> Exercise prompt
Only the lines from the line containing "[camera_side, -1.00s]" through the line containing "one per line" should be reproduced, please, with no pictures.
/---
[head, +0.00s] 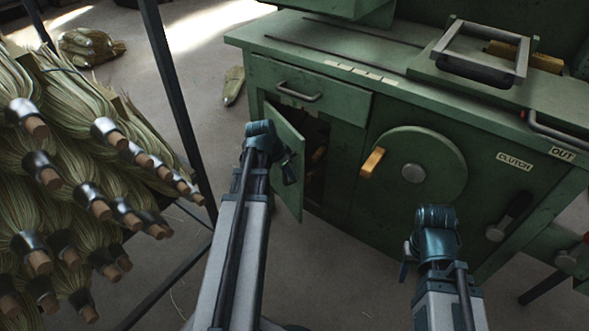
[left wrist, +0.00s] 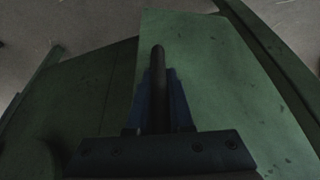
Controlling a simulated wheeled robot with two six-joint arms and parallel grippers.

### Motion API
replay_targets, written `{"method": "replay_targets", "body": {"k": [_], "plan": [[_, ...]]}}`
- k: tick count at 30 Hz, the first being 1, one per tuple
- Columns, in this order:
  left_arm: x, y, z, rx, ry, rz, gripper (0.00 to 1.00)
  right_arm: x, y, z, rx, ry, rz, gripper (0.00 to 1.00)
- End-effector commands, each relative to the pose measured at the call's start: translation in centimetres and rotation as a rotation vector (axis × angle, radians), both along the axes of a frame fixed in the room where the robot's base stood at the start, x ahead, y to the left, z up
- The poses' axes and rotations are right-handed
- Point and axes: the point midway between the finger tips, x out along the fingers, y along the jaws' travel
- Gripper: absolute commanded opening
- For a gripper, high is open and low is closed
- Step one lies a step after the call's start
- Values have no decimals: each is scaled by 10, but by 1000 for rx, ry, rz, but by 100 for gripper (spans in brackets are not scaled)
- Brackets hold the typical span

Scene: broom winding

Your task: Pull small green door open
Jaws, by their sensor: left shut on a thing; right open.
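The small green door (head: 285,158) is on the left of the green machine's front in the head view. It stands partly open, swung out from a dark compartment (head: 315,160). In the left wrist view the door (left wrist: 220,90) fills much of the middle and right. My right gripper (head: 406,260) is open and empty, in front of the machine's lower right.
A drawer (head: 311,92) with a metal handle sits above the door. A green wheel (head: 415,169) with a yellow grip is to its right. A rack of brooms (head: 75,190) with dark posts stands at left. Bare floor lies between rack and machine.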

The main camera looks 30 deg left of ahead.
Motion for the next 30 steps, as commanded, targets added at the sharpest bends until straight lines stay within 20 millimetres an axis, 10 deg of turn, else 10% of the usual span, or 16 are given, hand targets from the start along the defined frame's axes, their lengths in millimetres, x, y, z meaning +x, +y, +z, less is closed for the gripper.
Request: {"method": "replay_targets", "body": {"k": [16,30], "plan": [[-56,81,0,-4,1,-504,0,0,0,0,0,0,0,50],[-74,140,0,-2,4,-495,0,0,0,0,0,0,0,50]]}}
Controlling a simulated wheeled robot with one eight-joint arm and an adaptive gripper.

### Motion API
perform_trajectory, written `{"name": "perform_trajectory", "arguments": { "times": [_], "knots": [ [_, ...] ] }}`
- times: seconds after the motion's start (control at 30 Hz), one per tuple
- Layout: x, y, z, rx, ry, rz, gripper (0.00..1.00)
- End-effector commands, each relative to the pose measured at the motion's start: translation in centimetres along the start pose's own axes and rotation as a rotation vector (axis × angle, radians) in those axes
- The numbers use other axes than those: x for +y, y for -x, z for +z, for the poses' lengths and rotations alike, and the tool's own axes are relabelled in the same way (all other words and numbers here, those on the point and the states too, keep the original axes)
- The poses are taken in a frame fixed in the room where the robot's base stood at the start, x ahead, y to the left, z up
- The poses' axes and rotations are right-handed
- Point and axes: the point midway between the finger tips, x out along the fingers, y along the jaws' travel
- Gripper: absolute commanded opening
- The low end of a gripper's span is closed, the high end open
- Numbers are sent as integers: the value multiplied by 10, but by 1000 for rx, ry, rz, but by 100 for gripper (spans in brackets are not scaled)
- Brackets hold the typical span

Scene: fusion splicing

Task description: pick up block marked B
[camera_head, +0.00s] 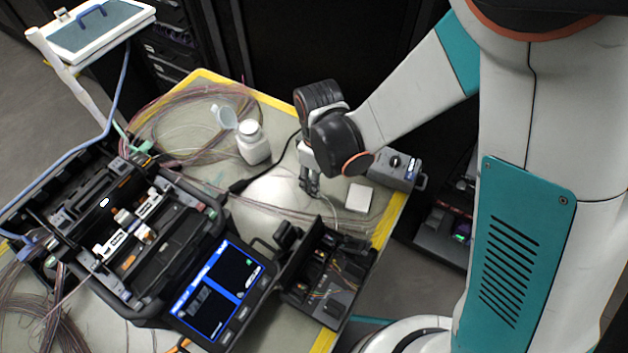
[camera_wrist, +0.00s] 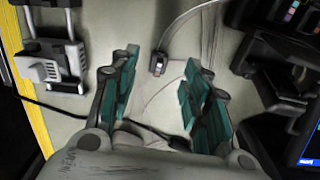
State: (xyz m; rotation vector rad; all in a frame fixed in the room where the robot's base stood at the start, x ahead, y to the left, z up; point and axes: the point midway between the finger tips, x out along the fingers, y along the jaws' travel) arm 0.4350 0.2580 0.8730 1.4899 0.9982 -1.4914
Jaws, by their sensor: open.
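My gripper (camera_head: 310,186) points down over the table in the head view, its fingers apart. In the wrist view my gripper (camera_wrist: 157,72) is open, with teal pads on either side and nothing held. A small dark block-like piece (camera_wrist: 157,62) with a cable at its end lies between the fingertip directions, apart from both fingers. A plain white block (camera_head: 359,197) lies to the right of my gripper in the head view. I can read no letter B on any piece, so I cannot tell which block is marked B.
A fusion splicer with a lit screen (camera_head: 220,290) fills the table's left front. A black open tray (camera_head: 318,300) stands in front of my gripper. A grey device (camera_head: 397,168) is near the right edge. A white bottle (camera_head: 253,143) and loose fibre cables lie to the left.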

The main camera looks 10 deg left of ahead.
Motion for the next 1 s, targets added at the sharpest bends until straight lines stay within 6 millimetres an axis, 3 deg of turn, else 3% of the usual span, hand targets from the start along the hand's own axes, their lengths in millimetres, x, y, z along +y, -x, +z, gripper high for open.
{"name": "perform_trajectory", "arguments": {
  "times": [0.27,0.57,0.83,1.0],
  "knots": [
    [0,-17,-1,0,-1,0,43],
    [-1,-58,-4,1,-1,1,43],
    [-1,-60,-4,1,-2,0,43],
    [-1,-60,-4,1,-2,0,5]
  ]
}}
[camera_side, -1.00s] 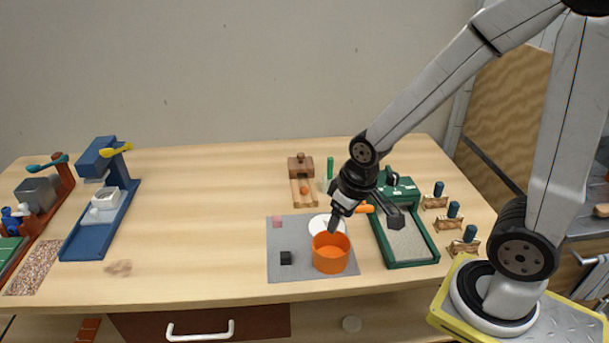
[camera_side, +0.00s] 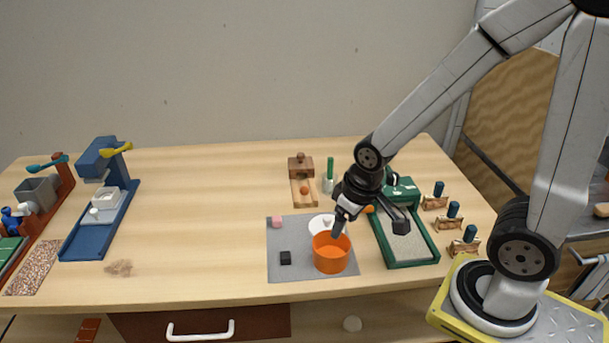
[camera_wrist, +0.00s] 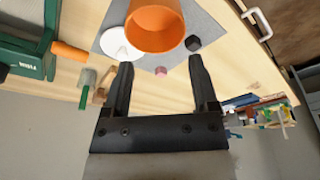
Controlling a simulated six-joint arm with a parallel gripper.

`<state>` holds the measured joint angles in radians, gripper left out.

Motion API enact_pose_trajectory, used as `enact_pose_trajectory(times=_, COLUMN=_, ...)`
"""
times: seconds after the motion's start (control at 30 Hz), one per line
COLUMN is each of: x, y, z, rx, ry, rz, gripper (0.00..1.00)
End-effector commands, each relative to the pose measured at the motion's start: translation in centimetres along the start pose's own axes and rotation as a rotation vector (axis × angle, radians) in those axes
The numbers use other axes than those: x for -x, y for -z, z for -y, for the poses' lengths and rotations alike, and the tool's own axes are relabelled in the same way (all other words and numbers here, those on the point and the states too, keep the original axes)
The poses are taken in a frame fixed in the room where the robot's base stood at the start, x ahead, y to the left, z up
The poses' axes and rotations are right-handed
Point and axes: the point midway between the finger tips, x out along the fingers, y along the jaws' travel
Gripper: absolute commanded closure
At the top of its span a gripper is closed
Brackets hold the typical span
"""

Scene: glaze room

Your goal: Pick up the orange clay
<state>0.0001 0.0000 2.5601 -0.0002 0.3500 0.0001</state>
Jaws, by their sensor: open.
\---
> Full answer
[camera_side, -1.00s] 
[camera_side, +0.00s] 
[camera_wrist, +0.00s] 
Controlling a simulated six-joint arm with a parallel gripper.

`<state>` holds the measured joint angles in radians, gripper left out.

Motion API enact_pose_trajectory, used as `enact_pose_trajectory(times=_, COLUMN=_, ...)`
"""
times: seconds after the motion's start (control at 30 Hz), one per line

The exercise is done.